Vítor Sandes, cientista político e professor ajunto da Universidade Federal do Piauí (UFPI), explica que "dentro do contexto do Estado Democrático de Direito, que é baseado em direitos civis, direitos políticos e direitos sociais, parte-se do pressuposto de que todo indivíduo tem direito à vida, e esse direito à vida deve ser resguardado pelo Estado".
"Então não é concebível um modelo de partido ou de qualquer outro tipo de organização política que defenda o genocídio de povos. É inconcebível dentro do contexto do Estado Democrático de Direito, ele contradiz a essência desse tipo de Estado", explica.
Para Sandes, "não existe a possibilidade de utilizar a liberdade de expressão, que é uma liberdade básica dentro da democracia, no sentido de você justificar a defesa de um modelo de sociedade em que um partido possa defender leis, políticas que levem o extermínio de povos". "A liberdade de expressão só deve ser usada dentro da linguagem democrática", concluiu.
O cientista político destacou ainda a lei de organização dos partidos políticos, que em seu artigo 2º prevê que "é livre a criação, fusão, incorporação e extinção de partidos políticos cujos programas respeitem a soberania nacional, o regime democrático, o pluripartidarismo e os direitos fundamentais da pessoa humana."
Ao contrário da lógica defendida por Monark, a criação de uma legenda nazista vai contra, inclusive, a lei que regulamenta a criação dos partidos. "Um partido antidemocrático, ele é incompatível na democracia, então por isso que um partido desse tipo não consegue ser aprovado, ele é contra o próprio regime", afirma Sandes.

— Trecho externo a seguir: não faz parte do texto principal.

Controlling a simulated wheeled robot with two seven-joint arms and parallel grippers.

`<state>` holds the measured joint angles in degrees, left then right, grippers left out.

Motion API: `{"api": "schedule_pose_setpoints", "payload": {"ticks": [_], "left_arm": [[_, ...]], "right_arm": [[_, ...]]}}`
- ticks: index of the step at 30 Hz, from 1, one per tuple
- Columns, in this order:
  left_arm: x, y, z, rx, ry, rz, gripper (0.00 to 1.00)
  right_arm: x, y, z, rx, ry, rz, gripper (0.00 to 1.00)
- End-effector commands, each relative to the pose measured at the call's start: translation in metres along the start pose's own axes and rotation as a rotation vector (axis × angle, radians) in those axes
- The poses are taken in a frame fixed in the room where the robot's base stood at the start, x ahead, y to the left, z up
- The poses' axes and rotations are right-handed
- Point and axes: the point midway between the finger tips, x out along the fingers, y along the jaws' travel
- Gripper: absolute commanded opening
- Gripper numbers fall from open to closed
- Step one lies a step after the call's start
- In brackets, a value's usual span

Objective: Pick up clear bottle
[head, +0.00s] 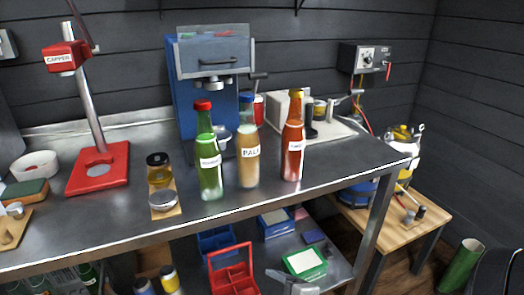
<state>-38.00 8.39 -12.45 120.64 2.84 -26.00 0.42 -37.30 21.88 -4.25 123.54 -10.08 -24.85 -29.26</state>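The bottle labelled PALE (248,154) looks like the clear one. It has see-through glass, a blue cap and pale tan contents, and stands upright on the steel bench (330,170). A green bottle with a red cap (208,155) stands close to its left. A red-brown bottle with a yellow cap (293,140) stands to its right, with a gap between. Neither gripper can be made out. A grey shape at the bottom edge (293,284) is cut off, and I cannot tell what it is.
A blue machine (190,85) stands behind the bottles. A red capper (98,168) and a jar (159,170) are to the left. A red carrier (232,272) and a green-rimmed box (304,262) are below the bench. The bench's front edge is clear right of the bottles.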

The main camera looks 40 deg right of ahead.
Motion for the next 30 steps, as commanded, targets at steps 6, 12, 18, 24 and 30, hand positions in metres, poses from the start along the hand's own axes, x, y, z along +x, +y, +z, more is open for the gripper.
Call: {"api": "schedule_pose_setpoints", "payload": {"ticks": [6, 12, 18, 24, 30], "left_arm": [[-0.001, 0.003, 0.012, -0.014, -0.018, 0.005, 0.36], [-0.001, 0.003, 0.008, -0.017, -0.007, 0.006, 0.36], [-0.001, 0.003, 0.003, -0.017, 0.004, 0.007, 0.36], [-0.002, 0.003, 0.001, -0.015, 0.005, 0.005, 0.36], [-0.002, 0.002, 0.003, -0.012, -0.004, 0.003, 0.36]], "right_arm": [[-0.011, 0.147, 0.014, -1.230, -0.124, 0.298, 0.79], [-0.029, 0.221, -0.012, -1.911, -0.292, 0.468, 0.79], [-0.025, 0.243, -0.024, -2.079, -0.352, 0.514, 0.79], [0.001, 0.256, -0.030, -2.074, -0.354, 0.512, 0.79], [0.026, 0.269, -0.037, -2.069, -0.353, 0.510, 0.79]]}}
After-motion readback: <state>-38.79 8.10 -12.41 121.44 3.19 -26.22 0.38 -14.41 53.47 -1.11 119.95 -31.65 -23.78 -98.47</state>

De acordo o historiador Airton de Farias, "se o Estado tem como fundamento a democracia, em nome desta, teria o direito de inibir a existência de agrupamentos que se posicionam contra os preceitos da democracia."
"Acredito que os direitos pra alguém só são possíveis se esses direitos forem disponibilizados para outras pessoas. Assim, não há como falar em liberdade de expressão para grupos ou alguém que deseja impedir a manifestação ou a existência de outros. Só somos livre porque os outros também são", afirmou ainda.
"Você há de convir que não faz muito sentido defender a liberdade de expressão para quem deseja acabar com essa liberdade para outros grupos, é uma grande contradição. Outro elemento de fundo mais histórico, tem a ver com a experiência concreta, real, nazista: o holocausto dos judeus, a perseguição aos ciganos, aos comunistas, às mulheres, aos homossexuais", finalizou.